→ **Exercise goal**: Read the material below. Count the lines containing "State" and give that count alone.

→ **Material shown**:
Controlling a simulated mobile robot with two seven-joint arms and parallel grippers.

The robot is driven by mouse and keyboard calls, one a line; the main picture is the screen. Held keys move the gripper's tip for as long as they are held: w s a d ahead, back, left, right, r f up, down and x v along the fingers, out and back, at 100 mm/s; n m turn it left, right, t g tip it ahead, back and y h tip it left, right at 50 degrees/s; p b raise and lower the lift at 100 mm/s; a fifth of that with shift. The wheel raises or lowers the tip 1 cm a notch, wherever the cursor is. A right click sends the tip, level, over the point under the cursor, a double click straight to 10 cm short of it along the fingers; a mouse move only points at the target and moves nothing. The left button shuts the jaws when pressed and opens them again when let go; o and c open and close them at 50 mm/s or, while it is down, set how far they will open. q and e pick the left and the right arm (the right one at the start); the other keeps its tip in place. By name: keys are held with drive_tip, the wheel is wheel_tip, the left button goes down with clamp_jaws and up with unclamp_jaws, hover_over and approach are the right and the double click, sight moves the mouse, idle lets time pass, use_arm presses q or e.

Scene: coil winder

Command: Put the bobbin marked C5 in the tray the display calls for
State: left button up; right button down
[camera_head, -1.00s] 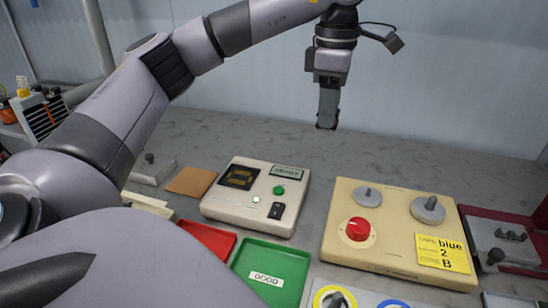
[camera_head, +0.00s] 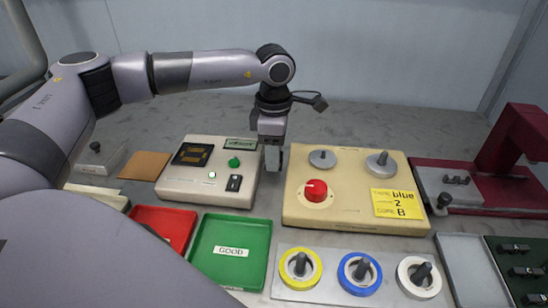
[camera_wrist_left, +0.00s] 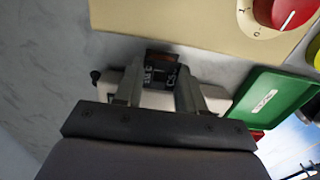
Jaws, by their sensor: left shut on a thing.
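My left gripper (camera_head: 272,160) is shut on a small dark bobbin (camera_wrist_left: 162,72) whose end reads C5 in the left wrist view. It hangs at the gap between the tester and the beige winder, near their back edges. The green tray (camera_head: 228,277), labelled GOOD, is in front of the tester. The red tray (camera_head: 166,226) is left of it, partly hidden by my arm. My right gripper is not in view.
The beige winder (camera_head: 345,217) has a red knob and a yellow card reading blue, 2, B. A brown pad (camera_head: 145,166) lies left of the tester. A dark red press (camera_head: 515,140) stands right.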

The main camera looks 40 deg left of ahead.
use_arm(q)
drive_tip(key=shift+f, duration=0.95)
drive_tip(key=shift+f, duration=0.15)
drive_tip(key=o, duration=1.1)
* * *
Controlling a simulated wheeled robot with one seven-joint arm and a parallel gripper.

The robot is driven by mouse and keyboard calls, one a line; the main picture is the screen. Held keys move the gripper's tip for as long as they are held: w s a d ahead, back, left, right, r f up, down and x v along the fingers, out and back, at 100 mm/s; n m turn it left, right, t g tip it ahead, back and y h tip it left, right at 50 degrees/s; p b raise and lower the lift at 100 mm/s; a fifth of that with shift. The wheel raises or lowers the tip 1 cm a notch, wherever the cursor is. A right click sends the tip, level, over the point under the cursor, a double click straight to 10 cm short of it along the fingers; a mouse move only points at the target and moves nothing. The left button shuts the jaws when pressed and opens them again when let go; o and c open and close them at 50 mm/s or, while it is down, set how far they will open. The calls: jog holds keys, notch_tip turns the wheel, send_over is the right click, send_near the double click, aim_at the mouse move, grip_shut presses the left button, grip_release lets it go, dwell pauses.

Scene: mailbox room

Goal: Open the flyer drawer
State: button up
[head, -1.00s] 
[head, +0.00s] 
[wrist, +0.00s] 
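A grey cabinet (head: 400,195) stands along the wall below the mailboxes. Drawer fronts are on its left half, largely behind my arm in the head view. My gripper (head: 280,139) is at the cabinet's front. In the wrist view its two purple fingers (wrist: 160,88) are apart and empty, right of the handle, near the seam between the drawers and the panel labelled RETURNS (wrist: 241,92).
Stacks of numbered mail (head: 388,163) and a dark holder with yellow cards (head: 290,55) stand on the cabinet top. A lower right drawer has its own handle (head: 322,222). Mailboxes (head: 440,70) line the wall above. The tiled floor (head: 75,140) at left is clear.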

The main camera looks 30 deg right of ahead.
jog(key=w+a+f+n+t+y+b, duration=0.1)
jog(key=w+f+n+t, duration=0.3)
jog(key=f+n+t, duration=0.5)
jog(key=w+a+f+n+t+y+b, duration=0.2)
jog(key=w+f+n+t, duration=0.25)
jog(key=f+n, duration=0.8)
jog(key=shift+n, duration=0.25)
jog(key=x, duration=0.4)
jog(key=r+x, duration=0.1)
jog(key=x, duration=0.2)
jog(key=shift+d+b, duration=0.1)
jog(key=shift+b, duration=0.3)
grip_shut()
...
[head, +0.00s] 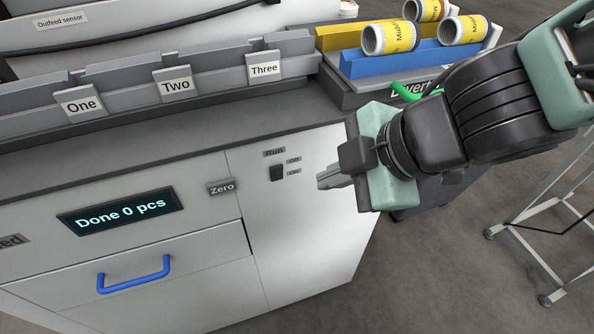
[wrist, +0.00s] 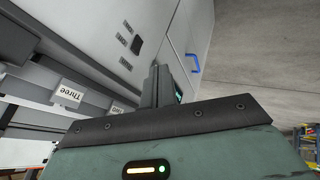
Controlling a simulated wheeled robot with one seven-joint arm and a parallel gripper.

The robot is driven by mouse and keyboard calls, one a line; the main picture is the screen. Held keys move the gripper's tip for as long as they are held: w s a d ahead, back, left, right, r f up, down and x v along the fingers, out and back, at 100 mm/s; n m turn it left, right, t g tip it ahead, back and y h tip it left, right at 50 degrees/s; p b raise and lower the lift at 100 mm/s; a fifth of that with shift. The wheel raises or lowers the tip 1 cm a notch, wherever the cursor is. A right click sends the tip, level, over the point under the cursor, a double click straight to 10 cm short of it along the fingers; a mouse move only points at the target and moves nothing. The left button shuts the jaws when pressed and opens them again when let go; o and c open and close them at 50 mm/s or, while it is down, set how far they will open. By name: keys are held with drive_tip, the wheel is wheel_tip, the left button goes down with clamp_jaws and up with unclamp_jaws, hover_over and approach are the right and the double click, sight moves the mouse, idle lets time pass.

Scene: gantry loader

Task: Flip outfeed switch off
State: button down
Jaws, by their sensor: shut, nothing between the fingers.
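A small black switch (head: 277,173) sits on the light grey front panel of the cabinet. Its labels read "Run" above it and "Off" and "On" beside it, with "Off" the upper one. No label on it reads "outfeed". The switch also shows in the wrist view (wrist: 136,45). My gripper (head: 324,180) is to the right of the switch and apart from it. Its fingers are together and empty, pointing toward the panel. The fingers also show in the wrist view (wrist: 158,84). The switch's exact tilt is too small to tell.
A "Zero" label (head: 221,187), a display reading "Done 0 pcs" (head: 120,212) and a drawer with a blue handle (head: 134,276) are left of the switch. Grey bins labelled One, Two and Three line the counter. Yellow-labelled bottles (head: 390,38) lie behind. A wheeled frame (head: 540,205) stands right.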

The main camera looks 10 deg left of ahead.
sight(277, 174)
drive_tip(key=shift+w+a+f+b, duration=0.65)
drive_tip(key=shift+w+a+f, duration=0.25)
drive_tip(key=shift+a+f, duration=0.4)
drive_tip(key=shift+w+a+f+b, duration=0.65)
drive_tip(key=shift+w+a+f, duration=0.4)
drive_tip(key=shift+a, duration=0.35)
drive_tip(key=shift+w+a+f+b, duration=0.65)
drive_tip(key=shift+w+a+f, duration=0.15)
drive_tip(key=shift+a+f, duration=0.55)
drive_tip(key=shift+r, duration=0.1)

→ **Written reply**: 3